With limited options in center and too many corner outfielders already on the team, the final option for the Phillies is to get creative. They could replace one of their current infielders with an offensive upgrade.
Brandon Drury is having an excellent year at third base for the Cincinnati Reds (18 HR, .864 OPS). If the Phillies are ready to move on from Alec Bohm, Drury would be a strong addition to the middle of the lineup.
What Do the Phillies Have to Offer?
The Phillies may not have the deepest farm system, but they have some talented prospects to dangle at the deadline. Consensus top prospects Mick Abel and Andrew Painter seem untouchable, but most others should be up for grabs.

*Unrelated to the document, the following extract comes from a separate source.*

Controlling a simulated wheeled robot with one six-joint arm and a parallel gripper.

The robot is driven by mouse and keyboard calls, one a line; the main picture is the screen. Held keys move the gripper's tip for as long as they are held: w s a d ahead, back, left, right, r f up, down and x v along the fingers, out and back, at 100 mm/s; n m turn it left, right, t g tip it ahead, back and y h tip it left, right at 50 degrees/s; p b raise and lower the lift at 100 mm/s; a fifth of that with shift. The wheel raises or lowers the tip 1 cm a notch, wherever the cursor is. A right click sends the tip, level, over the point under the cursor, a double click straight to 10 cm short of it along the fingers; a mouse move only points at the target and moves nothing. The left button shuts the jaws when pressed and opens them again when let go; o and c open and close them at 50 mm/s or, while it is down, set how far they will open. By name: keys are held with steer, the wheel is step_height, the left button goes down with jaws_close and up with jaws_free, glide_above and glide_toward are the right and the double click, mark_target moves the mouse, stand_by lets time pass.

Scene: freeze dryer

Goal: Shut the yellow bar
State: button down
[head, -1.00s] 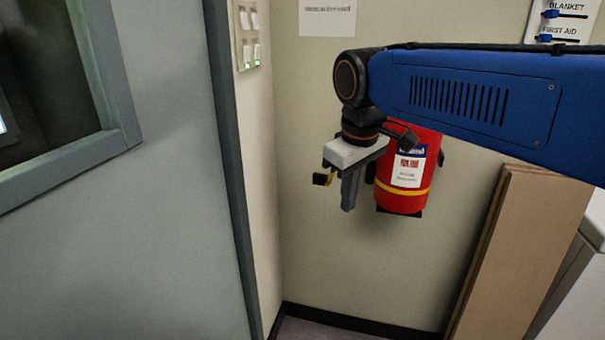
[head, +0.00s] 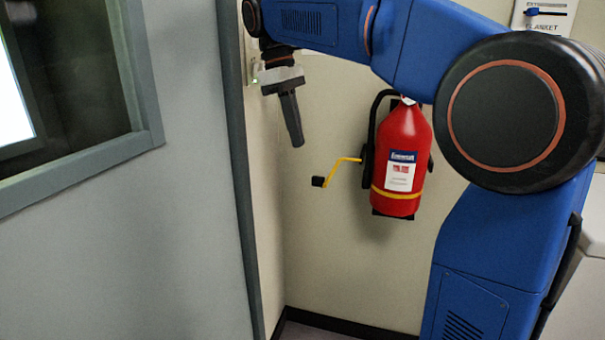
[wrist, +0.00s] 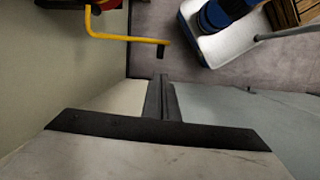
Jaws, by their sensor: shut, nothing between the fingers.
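The yellow bar (head: 337,167) sticks out to the left from the bracket of the red fire extinguisher on the wall, bent, with a black end. It stands open, away from the extinguisher's front. It also shows at the upper left of the wrist view (wrist: 89,22), its black end near the top middle. My gripper (head: 297,143) is shut and empty. In the wrist view the closed fingers (wrist: 160,84) lie just below the black end.
The red fire extinguisher (head: 404,150) hangs on the beige wall right of the bar. A grey door panel (head: 180,230) with a window stands close at the left. Light switches are partly hidden behind my wrist. Wall and floor below the bar are clear.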

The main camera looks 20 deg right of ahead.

Catcher Logan O’Hoppe had his breakout year last season and continues to impress at Double-A. He’ll be a valuable trade chip for Dombrowski.
Donny Sands is another catcher who might soon be packing his bags. He’s having a great year at Triple-A, but he has no path to regular playing time with the Phillies. He is also taking up a spot on the 40-man roster.
Luis Garcia and Johan Rojas are two further names often thrown around in trade rumors. However, both are having down years, so the Phillies might prefer to hold onto them a little longer.
On the pitching side of things, Ben Brown is having a breakout year at High-A. He is someone the Phillies could hope to sell high on at the deadline. Griff McGarry is another name who could be a valuable trade chip. He is a promising arm who would be hard to part with, but Dombrowski must be willing to make sacrifices.
It’s hard to say just which prospects will be gone by August 2nd at 6:00pm, but if Dombrowski wants to get this team back to the postseason, he’s going to have to part with some of the best names in the system.
As Red Sox and Tigers fans know, he has a pretty good track record of doing exactly that.